Comment Text:
Mike, I am emailing you to let you know our grave concerns about raising the trading limits on the CME corn contract. Mike we are going to have a very volatile summer in these markets. Every time corn moves up we are obligated to make that corresponding margin call. In the summer of 2008 it was not uncommon for some of our larger cooperatives to have $20 million margin calls on a daily basis. If you will recall Cargill and ADM quit buying grain more than 60 days out, while cooperatives kept buying new crop corn all summer. If we expand the trading limits I am not sure we can keep doing that this summer.

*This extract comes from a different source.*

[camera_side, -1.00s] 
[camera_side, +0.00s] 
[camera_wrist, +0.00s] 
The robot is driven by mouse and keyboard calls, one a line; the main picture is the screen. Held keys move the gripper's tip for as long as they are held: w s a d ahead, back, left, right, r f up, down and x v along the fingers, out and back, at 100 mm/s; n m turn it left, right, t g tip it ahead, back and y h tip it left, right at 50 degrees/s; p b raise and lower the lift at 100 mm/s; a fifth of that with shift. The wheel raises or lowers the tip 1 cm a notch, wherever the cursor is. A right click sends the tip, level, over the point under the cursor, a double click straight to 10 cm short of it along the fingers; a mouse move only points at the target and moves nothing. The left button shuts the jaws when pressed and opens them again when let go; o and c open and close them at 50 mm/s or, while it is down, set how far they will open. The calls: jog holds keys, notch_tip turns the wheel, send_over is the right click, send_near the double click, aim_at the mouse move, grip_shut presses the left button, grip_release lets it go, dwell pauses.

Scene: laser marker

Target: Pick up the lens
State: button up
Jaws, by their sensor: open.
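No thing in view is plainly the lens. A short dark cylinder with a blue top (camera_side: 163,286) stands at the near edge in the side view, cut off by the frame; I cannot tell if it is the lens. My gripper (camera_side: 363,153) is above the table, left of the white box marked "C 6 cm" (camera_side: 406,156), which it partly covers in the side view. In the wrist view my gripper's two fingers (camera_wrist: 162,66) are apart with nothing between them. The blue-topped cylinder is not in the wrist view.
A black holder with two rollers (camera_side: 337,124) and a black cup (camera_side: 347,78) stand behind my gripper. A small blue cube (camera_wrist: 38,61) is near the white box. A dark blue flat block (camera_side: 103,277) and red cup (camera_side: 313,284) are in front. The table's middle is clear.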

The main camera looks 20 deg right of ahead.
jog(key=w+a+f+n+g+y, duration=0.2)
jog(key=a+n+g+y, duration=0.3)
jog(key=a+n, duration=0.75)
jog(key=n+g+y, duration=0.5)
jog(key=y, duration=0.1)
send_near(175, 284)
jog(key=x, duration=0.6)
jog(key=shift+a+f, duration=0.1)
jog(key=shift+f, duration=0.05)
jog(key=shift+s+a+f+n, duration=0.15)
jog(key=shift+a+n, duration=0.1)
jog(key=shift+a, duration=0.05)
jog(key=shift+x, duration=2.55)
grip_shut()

In addition given the high prices farmers will be aggressively selling new crop corn throughout the summer. I can’t peg it exactly but in talking to a number of our member cooperatives we already own 30% of the 2011 crop and this will ramp up quickly now that they are done planting. Mike, when we make those margin calls we have only the liability on our balance sheet. The contract to deliver corn is not reflected on our balance sheets and there is a limit somewhere on how much operating debt we can continue to add to our balance sheets. I would hate to see that point come when our member cooperatives are no longer buying new crop corn. The effect this would have on the grain industry would be devastating.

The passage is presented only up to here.